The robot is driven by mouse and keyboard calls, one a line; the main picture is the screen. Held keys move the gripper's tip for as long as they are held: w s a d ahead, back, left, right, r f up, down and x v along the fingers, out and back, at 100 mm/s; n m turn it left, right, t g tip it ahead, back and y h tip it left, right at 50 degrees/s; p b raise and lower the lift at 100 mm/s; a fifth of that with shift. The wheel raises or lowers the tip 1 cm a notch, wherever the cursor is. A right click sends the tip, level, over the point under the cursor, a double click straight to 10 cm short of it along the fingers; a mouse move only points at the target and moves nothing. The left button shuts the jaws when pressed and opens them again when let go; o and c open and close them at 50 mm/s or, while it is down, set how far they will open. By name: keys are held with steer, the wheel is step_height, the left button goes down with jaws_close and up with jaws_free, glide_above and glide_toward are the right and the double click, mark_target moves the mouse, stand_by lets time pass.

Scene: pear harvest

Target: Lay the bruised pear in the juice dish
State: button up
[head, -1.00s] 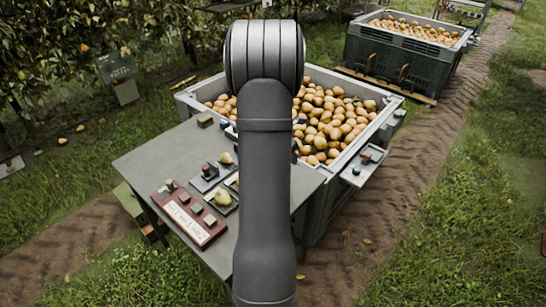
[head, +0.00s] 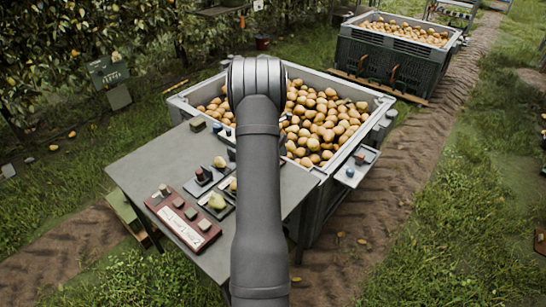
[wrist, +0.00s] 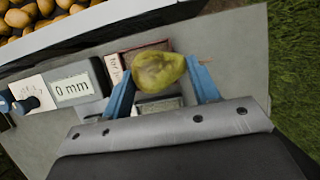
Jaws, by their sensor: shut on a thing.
···
_REQUEST_
Scan the material above and determine how many lines include the word "pear"; report only the number.

_RESULT OF THE EXERCISE_
2